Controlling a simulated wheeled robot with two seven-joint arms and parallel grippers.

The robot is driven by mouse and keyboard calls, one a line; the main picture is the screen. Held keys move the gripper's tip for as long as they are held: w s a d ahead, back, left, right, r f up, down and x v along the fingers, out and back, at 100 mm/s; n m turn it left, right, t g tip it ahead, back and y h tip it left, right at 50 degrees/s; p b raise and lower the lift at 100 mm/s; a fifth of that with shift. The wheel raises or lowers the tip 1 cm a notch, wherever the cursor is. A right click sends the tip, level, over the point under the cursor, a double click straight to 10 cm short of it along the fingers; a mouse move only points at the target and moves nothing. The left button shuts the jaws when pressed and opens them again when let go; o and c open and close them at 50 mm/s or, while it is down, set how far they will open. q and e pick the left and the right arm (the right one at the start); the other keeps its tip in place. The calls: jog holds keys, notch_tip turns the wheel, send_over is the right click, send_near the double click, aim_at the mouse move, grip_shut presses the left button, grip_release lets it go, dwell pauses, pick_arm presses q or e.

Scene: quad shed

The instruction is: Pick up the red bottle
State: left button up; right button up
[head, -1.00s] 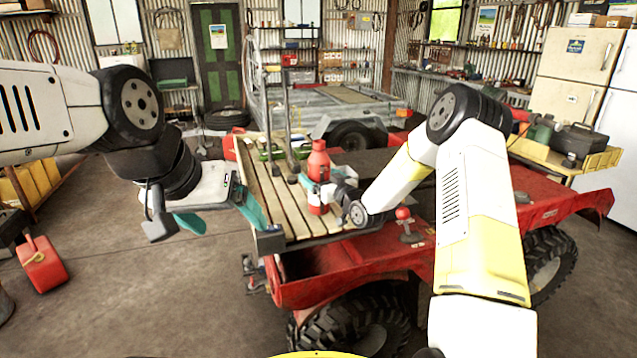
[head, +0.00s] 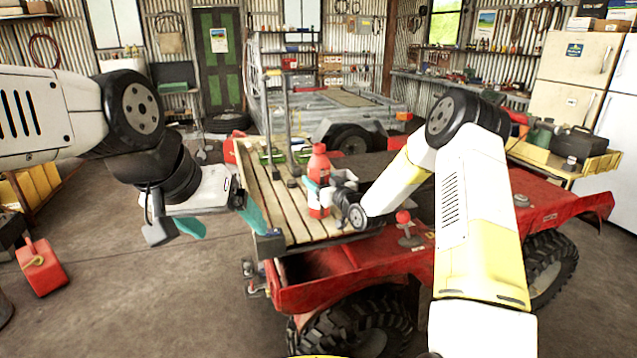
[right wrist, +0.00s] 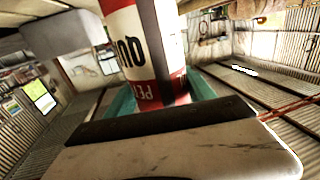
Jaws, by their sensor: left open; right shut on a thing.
-----
◆ **Directions**
Starting at the line that contains "State: left button up; right button up", extract each line through the last line of the material exactly as written, and include no pictures.

◆ **Exercise response**
State: left button up; right button up
[head, -1.00s] 
[head, +0.00s] 
[right wrist, +0.00s] 
Jaws, by their sensor: left open; right shut on a thing.

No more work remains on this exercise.